→ **Stated goal**
Gather all lines from the material that contain "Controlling".

→ **Records to use**

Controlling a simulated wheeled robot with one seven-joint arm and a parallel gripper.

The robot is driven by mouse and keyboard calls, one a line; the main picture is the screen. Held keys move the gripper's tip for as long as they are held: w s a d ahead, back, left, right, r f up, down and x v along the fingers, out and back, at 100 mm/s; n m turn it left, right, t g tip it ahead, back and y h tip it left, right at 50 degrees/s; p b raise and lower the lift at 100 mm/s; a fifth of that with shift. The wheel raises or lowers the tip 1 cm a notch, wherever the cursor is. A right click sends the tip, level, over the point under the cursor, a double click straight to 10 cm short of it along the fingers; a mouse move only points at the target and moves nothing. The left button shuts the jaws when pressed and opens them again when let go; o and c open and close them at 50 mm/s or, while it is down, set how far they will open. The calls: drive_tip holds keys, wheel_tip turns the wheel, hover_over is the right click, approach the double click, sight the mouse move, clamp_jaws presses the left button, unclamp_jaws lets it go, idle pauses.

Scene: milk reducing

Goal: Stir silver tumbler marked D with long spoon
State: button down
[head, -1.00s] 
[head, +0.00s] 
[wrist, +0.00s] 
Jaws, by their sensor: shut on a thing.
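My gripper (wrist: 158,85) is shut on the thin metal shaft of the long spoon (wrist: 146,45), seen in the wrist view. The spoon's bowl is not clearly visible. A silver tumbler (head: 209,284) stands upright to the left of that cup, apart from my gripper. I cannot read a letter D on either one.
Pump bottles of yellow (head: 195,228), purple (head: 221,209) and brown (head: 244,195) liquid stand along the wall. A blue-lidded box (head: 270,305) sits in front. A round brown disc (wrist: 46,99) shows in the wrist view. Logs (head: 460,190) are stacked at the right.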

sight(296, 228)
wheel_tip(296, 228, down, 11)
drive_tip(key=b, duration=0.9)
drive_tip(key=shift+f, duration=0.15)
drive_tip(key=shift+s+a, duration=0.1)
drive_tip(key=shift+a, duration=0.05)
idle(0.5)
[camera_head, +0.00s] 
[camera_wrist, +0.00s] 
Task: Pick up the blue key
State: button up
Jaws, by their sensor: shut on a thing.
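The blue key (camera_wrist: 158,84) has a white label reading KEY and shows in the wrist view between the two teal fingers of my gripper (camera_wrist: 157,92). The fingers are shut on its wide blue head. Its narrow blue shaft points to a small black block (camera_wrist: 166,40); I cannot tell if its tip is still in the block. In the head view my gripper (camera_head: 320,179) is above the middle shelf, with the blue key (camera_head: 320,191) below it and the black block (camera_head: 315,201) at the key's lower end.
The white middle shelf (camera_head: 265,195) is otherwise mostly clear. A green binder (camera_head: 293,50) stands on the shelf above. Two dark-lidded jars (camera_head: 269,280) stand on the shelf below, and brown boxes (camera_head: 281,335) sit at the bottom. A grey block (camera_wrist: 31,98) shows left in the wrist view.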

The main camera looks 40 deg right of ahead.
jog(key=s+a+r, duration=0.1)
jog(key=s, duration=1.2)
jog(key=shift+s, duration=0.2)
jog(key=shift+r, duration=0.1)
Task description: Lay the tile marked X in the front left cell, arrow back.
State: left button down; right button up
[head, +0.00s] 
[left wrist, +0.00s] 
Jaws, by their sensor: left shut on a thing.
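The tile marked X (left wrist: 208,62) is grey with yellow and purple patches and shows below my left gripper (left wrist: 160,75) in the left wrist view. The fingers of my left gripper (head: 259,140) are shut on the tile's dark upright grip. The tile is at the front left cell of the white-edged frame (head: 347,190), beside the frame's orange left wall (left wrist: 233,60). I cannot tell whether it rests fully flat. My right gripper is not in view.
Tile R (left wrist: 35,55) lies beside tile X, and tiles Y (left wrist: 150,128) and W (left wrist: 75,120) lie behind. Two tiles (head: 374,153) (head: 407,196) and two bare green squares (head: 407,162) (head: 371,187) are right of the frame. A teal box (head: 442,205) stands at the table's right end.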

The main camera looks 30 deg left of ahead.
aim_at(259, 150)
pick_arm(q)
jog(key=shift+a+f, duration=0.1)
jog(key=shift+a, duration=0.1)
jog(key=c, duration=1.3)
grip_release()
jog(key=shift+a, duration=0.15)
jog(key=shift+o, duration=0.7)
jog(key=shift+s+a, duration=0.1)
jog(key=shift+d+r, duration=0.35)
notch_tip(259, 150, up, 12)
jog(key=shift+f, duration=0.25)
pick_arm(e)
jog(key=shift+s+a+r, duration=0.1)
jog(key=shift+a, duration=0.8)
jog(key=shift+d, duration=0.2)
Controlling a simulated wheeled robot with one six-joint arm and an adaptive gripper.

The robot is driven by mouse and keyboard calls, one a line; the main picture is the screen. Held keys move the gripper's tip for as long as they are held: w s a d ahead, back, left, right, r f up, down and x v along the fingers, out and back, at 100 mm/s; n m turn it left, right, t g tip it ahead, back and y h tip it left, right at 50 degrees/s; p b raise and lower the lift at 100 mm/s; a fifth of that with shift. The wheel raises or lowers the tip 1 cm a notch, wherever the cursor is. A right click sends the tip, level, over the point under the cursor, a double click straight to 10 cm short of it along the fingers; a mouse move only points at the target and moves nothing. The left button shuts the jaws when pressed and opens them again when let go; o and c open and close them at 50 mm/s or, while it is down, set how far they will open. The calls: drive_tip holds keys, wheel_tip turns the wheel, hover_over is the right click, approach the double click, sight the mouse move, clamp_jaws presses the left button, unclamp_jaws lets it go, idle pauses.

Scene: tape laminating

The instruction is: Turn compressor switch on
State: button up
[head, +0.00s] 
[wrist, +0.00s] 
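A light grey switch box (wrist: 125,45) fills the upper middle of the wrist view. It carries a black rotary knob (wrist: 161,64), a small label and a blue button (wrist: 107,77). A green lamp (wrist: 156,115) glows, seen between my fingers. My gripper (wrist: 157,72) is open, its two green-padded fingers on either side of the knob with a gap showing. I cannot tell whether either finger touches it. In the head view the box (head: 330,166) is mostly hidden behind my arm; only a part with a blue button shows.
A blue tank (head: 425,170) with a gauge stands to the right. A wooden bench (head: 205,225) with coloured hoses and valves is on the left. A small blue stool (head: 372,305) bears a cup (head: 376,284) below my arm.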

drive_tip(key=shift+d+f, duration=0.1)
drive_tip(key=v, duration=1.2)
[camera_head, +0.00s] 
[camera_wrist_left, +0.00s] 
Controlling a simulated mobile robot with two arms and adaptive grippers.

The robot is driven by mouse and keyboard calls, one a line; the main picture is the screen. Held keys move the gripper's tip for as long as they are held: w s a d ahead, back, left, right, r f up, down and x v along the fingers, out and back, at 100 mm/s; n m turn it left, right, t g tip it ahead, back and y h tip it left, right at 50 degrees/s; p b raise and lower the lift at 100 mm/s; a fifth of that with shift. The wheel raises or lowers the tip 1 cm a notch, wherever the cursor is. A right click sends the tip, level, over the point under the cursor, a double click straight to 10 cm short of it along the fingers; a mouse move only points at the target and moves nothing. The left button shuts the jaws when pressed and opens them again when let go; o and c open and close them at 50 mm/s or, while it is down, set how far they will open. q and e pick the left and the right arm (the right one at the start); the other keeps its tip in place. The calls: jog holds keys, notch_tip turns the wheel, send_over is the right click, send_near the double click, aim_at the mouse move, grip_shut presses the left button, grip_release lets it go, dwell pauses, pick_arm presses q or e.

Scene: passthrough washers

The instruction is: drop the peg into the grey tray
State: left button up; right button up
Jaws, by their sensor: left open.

→ **Answer to the exercise**
Controlling a simulated wheeled robot with one seven-joint arm and a parallel gripper.
Controlling a simulated wheeled robot with one six-joint arm and an adaptive gripper.
Controlling a simulated mobile robot with two arms and adaptive grippers.

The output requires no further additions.